Starting and maintaining a successful business means a lot of hard work, time and money for small business owners. Many business owners need financing to reach their goal of success. Receiving financing for a startup can be a difficult task for aspiring business owners. Few entrepreneurs having enough money to get their business up and running and many look to banks and other lenders for assistance. The problem is, many large banks aren’t trusting of small businesses because so many fail. Taking steps to ensure your lender that you are deserving of a business loan is vital.
6 Ways to Secure Financing
Have a plan for you loan
Ask yourself why you need the loan and begin to form a plan for what you’ll do with the money if you should receive it. There are different types of small business loans and your reason for the loan will determine which type to apply for. Use your business plan to describe to banks and other lenders why your business is deserving of this loan. Ultimately, you want to prove to your lender that you have a clear idea of where you want your business to go, and that you have the drive to get it there. Being spontaneous won’t impress lenders. Make sure your idea is realistic and achievable within the marketplace. Your plan should also display a logical chronology of when your goals are meant to occur.
Make sure to outline exactly where the money from the small business loan is going and what it is going toward. Lenders are wary to grant a loan to someone who could potentially use the money for frivolous items and ventures. Prove to them that there is sense in where you are allocating your loan.
Analyze and improve credit
Lender’s will look at a business owners personal credit before approving them for a small business loan. Clearing up personal finances is the first step to getting approved for a small business loan. If your credit score is 700 or higher you should be approved and if it’s not, don’t panic. You can improve a low credit score in just a few months by paying bills on time and not maxing out credit cards.
Be organized and gather your documents
Have all documents organized and ready for the loan application process in case the lender has any questions or concerns about your situation. Being prepared and organized shows the lender you are ready and taking the process seriously. Lenders will assume your responsibility and will transfer into your business practices.
To avoid the mistake of showing up unprepared, create a checklist of the documents needed. Similarly, practice answering questions that are likely to be asked, including the amount of money you’ll need, how fast you’ll need it, and the amount of collateral you have to put up for the loan. Answering these questions beforehand will also give you an idea as to which loan option would be best to pursue. The documents you’ll likely need include:
- Business and personal tax returns
- Business and personal bank statements
- Business financial statements
- Business legal documents (Articles of Incorporation, commercial lease, franchise agreement)
Seek expert advice
Lenders want to see that you’ve sought advice from financial experts within the industry before applying for a small business loan. SCORE, is a free mentoring service provided by the US Small Business Administration where entrepreneurs can find free webinars, business mentors and other resources for starting a business. SCORE will connect you with retired businesspeople who have experience in your industry. You can also seek financial advice from an accountant or business networking groups.

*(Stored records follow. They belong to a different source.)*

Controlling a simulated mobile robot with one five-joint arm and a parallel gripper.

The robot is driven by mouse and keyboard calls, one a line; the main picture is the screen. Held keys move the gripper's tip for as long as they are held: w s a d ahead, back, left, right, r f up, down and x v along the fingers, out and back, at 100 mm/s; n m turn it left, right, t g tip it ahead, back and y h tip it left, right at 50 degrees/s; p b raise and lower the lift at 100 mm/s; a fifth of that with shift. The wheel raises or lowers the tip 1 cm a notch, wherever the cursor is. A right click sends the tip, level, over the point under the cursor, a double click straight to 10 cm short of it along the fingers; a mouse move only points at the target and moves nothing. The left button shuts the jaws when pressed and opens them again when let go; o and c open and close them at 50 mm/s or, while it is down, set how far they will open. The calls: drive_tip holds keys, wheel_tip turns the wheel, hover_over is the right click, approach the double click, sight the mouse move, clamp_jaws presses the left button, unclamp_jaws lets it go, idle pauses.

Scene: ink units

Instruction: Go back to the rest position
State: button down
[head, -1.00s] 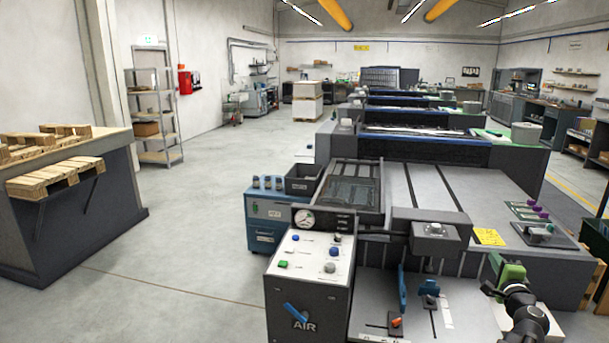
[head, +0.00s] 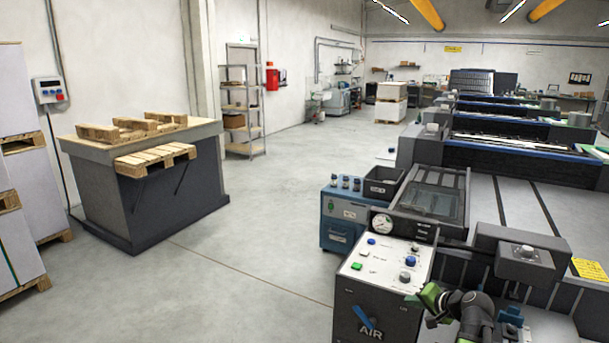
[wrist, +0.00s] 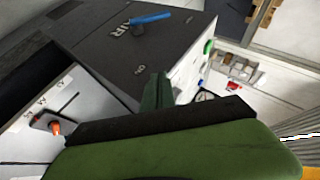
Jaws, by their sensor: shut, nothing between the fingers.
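My gripper (head: 428,297) is at the bottom right of the head view, at the end of my black arm. It has green parts and is shut with nothing held. In the head view it overlaps the right edge of the white-topped control box (head: 385,262) marked AIR; I cannot tell whether they touch. In the wrist view my gripper (wrist: 157,92) points toward the same dark box (wrist: 135,50) with its blue lever (wrist: 151,18).
The press (head: 480,235) with a pressure gauge (head: 382,223) stands right of the box. A blue cabinet (head: 345,215) is behind the box. A bench with pallets (head: 150,190) stands at the left. The grey floor (head: 260,240) between is clear.

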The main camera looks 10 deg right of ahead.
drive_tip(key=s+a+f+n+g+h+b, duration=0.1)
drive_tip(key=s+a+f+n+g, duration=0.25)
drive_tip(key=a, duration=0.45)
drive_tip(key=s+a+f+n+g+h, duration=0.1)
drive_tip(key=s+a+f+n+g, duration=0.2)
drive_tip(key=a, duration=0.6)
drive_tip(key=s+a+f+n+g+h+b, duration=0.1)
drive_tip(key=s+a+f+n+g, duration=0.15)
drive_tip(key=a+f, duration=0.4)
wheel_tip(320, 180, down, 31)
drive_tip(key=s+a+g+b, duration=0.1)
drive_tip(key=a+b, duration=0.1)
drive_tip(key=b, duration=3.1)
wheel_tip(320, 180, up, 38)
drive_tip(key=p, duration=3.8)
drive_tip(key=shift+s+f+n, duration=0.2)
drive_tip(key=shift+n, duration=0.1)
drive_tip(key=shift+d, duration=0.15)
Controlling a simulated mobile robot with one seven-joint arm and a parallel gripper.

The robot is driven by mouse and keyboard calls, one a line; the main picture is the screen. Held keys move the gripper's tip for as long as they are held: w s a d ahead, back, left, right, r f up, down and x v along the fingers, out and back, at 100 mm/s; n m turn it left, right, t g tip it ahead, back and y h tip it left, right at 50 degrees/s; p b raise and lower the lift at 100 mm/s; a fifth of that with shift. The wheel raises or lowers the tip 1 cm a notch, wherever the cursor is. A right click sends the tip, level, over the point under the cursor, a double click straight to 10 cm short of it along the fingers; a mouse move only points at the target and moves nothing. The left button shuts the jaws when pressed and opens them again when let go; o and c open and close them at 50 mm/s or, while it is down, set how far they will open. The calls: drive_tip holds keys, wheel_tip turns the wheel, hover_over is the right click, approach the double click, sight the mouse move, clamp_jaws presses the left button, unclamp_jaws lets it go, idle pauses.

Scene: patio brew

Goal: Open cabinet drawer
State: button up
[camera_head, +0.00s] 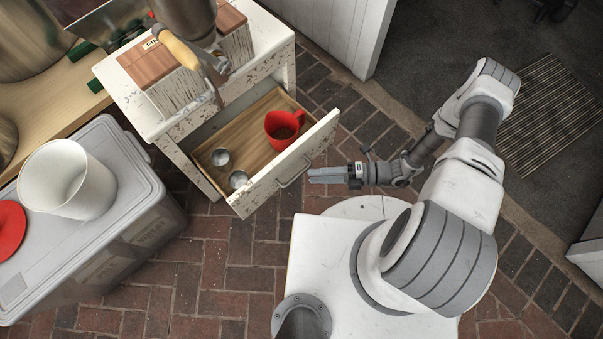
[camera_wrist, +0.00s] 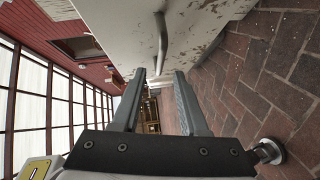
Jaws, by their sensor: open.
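The white, chipped-paint cabinet (camera_head: 150,122) stands at the upper left in the head view. Its drawer (camera_head: 262,192) is pulled well out, showing a wooden bottom with a red cup and two small metal cups inside. The drawer's metal handle (camera_head: 296,172) is on the front face; in the wrist view the handle (camera_wrist: 160,45) runs along the chipped white front ahead of the fingers. My gripper (camera_head: 312,175) is just in front of the drawer front, close to the handle. In the wrist view its fingers (camera_wrist: 160,85) are apart with nothing between them; contact with the handle cannot be told.
A grey lidded bin (camera_head: 120,235) with a white bucket (camera_head: 66,180) and a red lid (camera_head: 10,228) stands at the left. Boxes and a wooden-handled tool (camera_head: 178,48) are on the cabinet top. Brick floor (camera_head: 225,265) is clear below the drawer.

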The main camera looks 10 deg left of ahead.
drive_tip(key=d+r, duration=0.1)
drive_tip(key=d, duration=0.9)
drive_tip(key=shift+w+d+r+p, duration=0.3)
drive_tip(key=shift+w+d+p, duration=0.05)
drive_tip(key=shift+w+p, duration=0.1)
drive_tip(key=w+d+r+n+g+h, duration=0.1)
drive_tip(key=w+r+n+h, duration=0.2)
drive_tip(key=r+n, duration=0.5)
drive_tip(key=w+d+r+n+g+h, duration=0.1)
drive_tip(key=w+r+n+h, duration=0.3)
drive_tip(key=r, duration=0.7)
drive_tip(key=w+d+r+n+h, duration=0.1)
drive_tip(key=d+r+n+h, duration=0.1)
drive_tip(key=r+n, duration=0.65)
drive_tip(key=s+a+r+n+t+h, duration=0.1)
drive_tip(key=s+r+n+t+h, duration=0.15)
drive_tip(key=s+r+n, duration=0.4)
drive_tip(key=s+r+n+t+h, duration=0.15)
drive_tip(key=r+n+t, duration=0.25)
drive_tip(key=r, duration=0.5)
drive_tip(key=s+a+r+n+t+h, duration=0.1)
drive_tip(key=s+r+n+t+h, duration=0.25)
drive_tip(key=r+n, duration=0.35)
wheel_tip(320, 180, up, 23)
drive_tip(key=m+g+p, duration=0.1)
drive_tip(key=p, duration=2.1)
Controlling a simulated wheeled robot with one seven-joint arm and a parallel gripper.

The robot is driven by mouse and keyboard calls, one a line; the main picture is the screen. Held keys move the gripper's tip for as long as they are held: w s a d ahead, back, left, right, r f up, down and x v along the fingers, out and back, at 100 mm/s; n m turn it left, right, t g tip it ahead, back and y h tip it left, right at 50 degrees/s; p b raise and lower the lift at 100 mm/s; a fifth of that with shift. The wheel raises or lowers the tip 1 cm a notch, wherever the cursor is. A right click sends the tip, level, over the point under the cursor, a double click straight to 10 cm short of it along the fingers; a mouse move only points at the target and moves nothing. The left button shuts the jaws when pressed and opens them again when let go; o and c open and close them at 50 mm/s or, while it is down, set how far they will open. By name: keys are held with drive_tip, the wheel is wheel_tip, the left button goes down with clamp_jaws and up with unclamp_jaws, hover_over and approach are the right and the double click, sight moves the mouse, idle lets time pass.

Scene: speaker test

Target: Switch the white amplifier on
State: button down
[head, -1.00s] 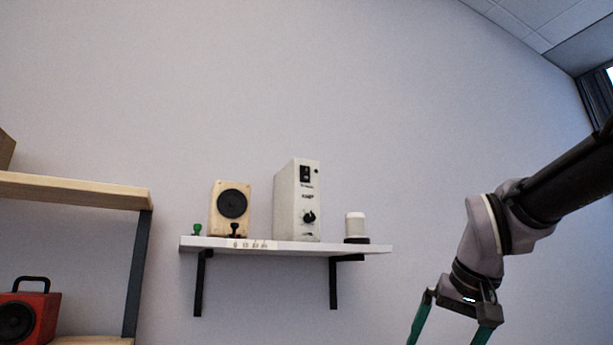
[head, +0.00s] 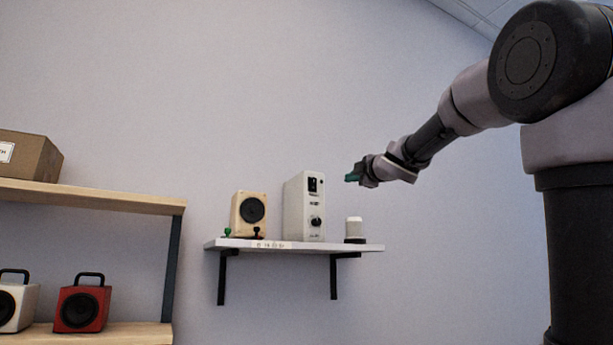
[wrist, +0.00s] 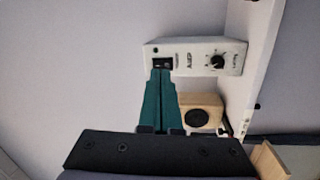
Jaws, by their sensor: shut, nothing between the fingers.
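The white amplifier (head: 296,208) stands upright on a white wall shelf. Its front has a black rocker switch (head: 312,184) near the top and a black knob (head: 316,222) lower down. In the wrist view the amplifier (wrist: 192,68) appears turned on its side, with the switch (wrist: 163,63) at its left end. My gripper (head: 352,177) is at about switch height, to the right of the amplifier in the head view. In the wrist view its green fingers (wrist: 161,76) are together and empty, with the tips overlapping the switch's lower edge; I cannot tell whether they touch.
The white shelf (head: 370,247) also holds a wooden speaker (head: 237,213) left of the amplifier and a white cylinder (head: 354,228) on a dark base at right. A wooden rack (head: 90,194) at left holds a cardboard box (head: 36,158) and a red speaker (head: 98,305).

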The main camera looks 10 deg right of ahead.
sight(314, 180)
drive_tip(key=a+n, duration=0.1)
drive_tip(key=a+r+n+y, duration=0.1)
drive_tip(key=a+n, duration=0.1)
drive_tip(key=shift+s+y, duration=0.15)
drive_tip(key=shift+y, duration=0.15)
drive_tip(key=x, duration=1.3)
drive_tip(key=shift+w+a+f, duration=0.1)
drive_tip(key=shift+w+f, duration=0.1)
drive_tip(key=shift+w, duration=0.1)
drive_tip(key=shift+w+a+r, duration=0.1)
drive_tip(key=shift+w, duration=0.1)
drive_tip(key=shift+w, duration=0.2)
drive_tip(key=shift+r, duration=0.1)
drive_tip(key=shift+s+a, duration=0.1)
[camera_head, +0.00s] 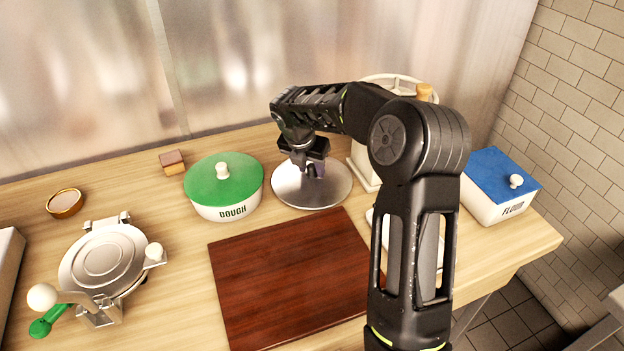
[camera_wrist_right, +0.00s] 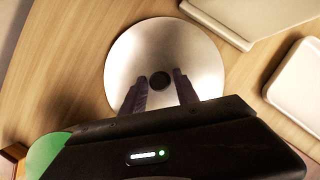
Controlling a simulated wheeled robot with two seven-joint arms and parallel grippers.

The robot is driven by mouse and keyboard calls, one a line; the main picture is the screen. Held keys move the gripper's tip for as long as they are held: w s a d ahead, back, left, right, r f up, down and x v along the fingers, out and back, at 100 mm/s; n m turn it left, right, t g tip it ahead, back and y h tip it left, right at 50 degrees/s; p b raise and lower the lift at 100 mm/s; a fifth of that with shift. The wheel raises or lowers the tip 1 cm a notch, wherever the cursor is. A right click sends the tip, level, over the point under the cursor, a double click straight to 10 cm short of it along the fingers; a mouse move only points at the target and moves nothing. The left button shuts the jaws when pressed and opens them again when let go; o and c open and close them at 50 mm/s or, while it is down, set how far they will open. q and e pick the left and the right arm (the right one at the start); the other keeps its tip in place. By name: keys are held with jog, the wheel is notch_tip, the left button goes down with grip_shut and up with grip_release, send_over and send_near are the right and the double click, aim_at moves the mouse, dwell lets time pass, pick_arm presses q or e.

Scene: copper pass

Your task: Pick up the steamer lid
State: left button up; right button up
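The steamer lid (camera_head: 332,197) is a round silver metal disc lying on the wooden counter, right of the green-lidded dough pot. It also shows in the right wrist view (camera_wrist_right: 150,45), with a dark round knob (camera_wrist_right: 159,80) at its middle. My right gripper (camera_head: 316,171) is over the lid, pointing down. In the right wrist view its two fingers (camera_wrist_right: 160,84) are apart, with the knob showing between or just beyond their tips. I cannot tell whether the fingers touch the knob. My left gripper is not in view.
The dough pot (camera_head: 224,183) stands close left of the lid. A dark red board (camera_head: 290,280) lies in front. A white appliance (camera_head: 362,160) stands behind right. A blue-lidded flour box (camera_head: 497,185) is at far right, a metal press (camera_head: 105,258) at left.

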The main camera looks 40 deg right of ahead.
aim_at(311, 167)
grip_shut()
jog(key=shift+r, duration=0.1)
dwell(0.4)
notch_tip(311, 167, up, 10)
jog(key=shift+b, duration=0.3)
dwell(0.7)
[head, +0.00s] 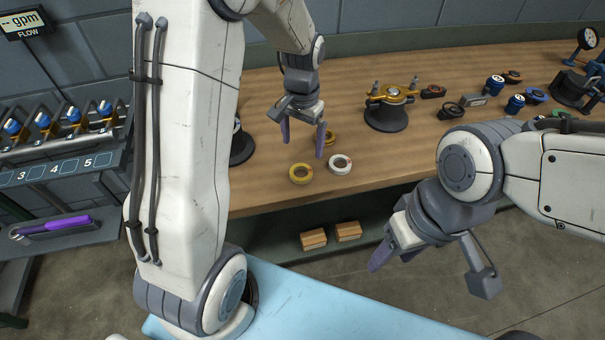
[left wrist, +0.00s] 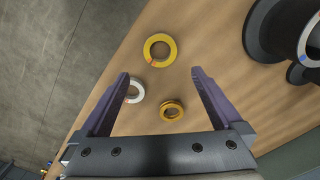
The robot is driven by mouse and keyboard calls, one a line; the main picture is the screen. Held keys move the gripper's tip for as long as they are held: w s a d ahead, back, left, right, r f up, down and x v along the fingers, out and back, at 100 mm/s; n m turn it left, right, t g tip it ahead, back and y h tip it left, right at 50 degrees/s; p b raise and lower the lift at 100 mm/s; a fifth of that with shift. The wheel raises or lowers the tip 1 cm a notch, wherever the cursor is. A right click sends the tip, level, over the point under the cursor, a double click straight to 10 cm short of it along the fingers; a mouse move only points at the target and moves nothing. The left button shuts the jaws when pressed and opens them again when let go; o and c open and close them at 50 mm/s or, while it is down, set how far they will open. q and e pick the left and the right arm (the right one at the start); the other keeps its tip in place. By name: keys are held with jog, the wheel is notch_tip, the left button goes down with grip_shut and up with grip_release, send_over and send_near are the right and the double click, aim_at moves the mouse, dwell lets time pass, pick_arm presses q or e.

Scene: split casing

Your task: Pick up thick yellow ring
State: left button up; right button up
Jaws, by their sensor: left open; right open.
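My left gripper (head: 303,135) is open and empty above the wooden bench, pointing down. Its two purple fingers also show in the left wrist view (left wrist: 160,76). A wide yellow ring (head: 301,173) lies flat near the bench's front edge; in the left wrist view this ring (left wrist: 160,50) is beyond the fingertips. A smaller, darker yellow ring (head: 330,137) lies further back, partly hidden by a finger; in the left wrist view this ring (left wrist: 172,110) looks taller and sits between the fingers. My right gripper (head: 391,258) is open and empty, in front of the bench.
A white ring (head: 340,164) lies close to both yellow rings. A dark round base with a golden top (head: 388,107) stands to their right, and another dark base (head: 241,147) to their left. Several small parts fill the bench's right end.

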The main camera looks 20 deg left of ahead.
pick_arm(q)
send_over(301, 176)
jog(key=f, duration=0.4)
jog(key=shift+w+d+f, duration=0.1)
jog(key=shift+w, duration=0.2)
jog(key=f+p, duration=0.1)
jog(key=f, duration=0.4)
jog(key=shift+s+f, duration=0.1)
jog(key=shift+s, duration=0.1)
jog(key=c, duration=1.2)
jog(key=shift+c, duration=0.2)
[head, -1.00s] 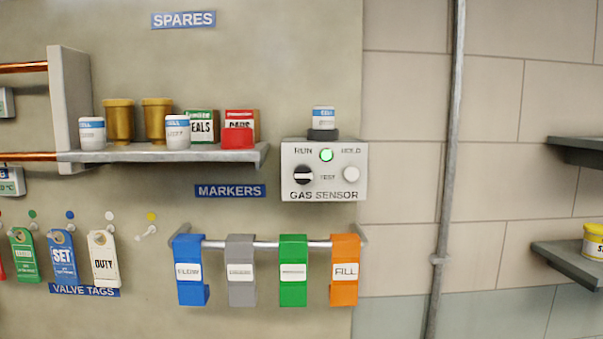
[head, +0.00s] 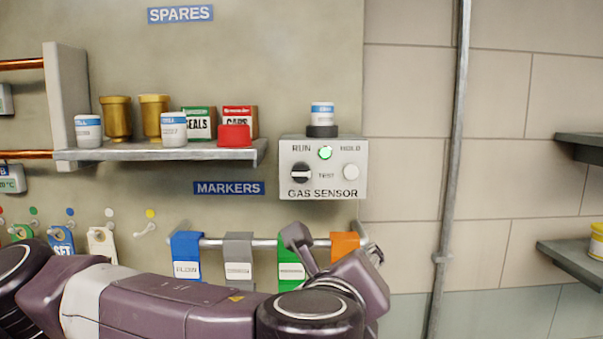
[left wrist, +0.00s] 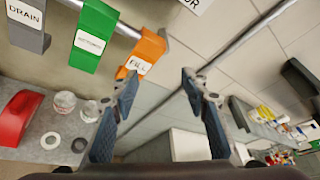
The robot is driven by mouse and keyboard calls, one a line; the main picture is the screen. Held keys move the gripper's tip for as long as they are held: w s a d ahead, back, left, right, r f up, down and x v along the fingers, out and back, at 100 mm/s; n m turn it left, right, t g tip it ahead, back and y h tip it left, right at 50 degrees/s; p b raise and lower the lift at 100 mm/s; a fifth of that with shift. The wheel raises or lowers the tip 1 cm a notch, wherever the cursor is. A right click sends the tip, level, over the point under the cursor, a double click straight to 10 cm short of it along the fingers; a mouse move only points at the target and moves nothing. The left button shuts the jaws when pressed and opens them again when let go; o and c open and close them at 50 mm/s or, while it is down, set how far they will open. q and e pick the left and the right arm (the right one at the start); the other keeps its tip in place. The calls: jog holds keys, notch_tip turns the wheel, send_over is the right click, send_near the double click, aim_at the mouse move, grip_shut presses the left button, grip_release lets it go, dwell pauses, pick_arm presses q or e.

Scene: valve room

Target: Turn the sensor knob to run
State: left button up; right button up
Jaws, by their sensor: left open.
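The gas sensor (head: 323,185) is a light grey box on the wall panel in the head view, with RUN at its upper left, HOLD at upper right and TEST in the middle. Its black knob (head: 301,173) sits at the left under RUN. A green lamp (head: 325,153) is lit, and a white round button (head: 350,172) is at the right. My left gripper (head: 335,246) is open and empty, below the sensor and apart from it. The left wrist view also shows its spread fingers (left wrist: 160,82), without the sensor.
A rail below the sensor carries blue (head: 187,249), grey (head: 238,250), green (head: 290,270) and orange (head: 344,243) markers, close to my gripper. A shelf (head: 200,152) with jars and boxes is at left. A pipe (head: 453,170) stands to the right.

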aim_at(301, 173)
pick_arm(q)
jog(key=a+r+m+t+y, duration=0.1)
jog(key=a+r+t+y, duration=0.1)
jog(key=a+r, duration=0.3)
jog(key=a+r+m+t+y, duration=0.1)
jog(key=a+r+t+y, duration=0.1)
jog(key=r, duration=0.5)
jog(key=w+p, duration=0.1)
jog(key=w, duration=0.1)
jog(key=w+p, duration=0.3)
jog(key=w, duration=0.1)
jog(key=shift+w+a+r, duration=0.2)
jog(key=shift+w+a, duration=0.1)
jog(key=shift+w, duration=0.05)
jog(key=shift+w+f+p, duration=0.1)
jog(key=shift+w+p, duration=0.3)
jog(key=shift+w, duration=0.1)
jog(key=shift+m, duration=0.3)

Have a Financing Backup Plan
Having a plan B is just as important as having a plan A. When applying for a small business loan, you want to not only have your original plan ready, but also a backup plan to show you have thought of all possibilities. First, create a primary payment plan that explicates how you intend on paying your lender over time. But, don’t just rely on this original plan; back it up with another to ensure your lender that you plan on paying back your loan.
In addition to having a backup payment plan, you should also be prepared for a second attempt. If you are not approved for a business loan after your first attempt, figure out what went wrong and fix it. Believe it or not, reasons for declined business loans are usually reparable. Whether it be lack of documentation, or a poor credit score, learn from your previous mistakes and come back to your lender with a new preparedness and proposal.
Look into multiple lenders
While big name banks may be easier to come by, consider looking into other options. Small, local banks are more sympathetic to small businesses because they understand the struggle of being a startup. Many large banks see small businesses as risky to lend to because of their high failure rates. As such, it is wise to approach likeminded people who are more empathetic and willing to invest in small businesses.
Similarly, explore different lenders. Don’t feel as though you need to limit yourself to one loan option. Spreading your risk across a few banks can be good, especially if your business hits financial strife. Or, consider looking into alternative lending options such as invoice factoring, a line of credit, merchant cash advances, or a government-backed loan.
Securing financing for your small business can be tough. Be sure to explain to lenders why you are a good candidate for this loan and what you’re going to do with it. Having good credit plays a big role in securing financing for your small business. As mentioned above, work to maintain a good credit score at all times. Always refer back to your business plan when you have concerns and don’t be afraid to reach out to experienced processionals for help. Lastly, be sure to have confidence in yourself and your business idea. Confidence can be sensed by lenders and will help them favor on your side. Remember: don’t get discouraged if this process takes a few tries. Make improvements where you see fit and try different lending options to become the entrepreneur you’ve always wanted to be.